WHAT IS EXPECTED: Report only the number of lines holding "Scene".

Saved data entries:
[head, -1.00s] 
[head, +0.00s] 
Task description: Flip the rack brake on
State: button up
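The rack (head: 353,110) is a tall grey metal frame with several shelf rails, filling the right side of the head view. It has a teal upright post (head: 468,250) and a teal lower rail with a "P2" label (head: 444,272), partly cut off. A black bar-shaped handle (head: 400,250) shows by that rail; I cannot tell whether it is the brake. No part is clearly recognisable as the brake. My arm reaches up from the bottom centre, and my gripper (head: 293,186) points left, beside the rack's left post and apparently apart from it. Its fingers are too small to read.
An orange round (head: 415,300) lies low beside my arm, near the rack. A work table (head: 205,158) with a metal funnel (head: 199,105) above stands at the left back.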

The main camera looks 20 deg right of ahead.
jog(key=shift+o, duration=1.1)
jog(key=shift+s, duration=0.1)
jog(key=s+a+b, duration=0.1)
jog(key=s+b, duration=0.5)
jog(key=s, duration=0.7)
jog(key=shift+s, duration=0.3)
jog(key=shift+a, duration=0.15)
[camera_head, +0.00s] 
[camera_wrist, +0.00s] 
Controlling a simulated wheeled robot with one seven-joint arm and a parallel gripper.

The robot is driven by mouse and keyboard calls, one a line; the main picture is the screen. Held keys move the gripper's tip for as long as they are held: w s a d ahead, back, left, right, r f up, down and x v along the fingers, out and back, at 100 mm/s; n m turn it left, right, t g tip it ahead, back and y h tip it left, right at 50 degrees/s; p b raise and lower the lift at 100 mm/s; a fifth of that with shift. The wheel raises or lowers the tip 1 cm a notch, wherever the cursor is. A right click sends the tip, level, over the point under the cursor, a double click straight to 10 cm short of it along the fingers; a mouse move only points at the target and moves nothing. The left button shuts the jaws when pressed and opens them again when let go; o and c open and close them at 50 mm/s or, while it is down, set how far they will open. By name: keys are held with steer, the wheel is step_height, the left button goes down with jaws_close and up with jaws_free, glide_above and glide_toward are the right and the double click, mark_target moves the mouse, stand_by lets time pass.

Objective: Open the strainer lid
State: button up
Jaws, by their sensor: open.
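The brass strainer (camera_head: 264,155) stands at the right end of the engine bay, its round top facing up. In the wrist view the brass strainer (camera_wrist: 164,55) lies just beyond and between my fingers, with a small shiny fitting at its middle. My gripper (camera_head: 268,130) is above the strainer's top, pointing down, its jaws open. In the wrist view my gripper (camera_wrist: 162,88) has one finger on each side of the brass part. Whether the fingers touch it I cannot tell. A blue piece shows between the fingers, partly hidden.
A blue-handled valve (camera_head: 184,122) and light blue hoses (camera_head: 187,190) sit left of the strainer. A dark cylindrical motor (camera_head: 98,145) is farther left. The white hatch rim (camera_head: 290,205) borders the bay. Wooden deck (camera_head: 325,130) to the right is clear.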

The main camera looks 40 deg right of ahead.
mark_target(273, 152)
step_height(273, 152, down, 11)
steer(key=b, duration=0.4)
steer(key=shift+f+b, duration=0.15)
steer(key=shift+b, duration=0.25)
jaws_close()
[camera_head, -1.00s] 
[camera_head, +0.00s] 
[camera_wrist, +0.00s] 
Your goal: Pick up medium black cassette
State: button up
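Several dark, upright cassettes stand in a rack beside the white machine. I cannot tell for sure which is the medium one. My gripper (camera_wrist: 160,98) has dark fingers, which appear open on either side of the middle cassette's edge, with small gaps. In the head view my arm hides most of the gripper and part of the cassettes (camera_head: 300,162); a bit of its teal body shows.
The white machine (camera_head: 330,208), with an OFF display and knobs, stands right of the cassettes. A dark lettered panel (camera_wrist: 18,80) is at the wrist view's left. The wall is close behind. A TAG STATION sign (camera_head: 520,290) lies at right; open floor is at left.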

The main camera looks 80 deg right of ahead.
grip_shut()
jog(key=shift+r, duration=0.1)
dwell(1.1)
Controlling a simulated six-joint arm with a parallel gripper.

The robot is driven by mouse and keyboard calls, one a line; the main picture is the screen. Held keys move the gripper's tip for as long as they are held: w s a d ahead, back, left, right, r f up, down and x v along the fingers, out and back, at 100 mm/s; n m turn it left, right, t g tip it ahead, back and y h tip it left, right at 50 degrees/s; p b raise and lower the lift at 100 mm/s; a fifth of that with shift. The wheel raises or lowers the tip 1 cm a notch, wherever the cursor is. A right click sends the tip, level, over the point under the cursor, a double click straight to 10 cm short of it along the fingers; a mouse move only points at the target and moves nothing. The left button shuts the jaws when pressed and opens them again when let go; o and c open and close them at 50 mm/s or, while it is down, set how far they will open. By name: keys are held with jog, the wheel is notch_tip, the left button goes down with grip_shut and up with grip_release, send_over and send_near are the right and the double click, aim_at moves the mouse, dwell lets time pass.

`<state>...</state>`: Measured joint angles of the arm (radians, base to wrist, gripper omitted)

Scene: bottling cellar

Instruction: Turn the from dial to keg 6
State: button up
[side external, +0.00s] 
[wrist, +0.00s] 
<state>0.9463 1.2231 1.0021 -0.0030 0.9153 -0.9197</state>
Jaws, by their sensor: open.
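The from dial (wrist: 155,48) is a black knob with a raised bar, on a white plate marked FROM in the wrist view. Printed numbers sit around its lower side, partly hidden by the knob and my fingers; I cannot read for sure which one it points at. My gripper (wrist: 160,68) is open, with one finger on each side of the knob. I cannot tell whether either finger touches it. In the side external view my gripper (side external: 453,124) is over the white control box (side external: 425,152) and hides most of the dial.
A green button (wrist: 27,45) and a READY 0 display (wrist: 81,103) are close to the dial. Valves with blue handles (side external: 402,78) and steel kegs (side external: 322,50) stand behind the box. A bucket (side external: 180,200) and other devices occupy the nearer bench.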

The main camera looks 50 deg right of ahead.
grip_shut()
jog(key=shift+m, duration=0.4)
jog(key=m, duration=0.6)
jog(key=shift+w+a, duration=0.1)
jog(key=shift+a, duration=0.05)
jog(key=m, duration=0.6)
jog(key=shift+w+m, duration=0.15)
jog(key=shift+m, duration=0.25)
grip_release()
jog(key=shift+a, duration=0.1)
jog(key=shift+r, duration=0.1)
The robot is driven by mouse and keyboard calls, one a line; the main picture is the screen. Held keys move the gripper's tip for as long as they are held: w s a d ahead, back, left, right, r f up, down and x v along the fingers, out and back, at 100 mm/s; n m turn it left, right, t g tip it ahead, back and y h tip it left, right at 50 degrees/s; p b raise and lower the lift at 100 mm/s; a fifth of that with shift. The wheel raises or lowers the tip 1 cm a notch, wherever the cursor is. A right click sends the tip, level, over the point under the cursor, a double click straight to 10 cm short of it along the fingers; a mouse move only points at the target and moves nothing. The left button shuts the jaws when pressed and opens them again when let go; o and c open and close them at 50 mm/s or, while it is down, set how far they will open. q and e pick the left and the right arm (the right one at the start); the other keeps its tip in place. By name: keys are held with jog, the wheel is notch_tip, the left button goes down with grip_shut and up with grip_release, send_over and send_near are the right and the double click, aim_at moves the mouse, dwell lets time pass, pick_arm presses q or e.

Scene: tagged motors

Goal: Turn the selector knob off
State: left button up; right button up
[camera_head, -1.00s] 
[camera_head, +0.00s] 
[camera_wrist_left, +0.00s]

TASK RESPONSE: 2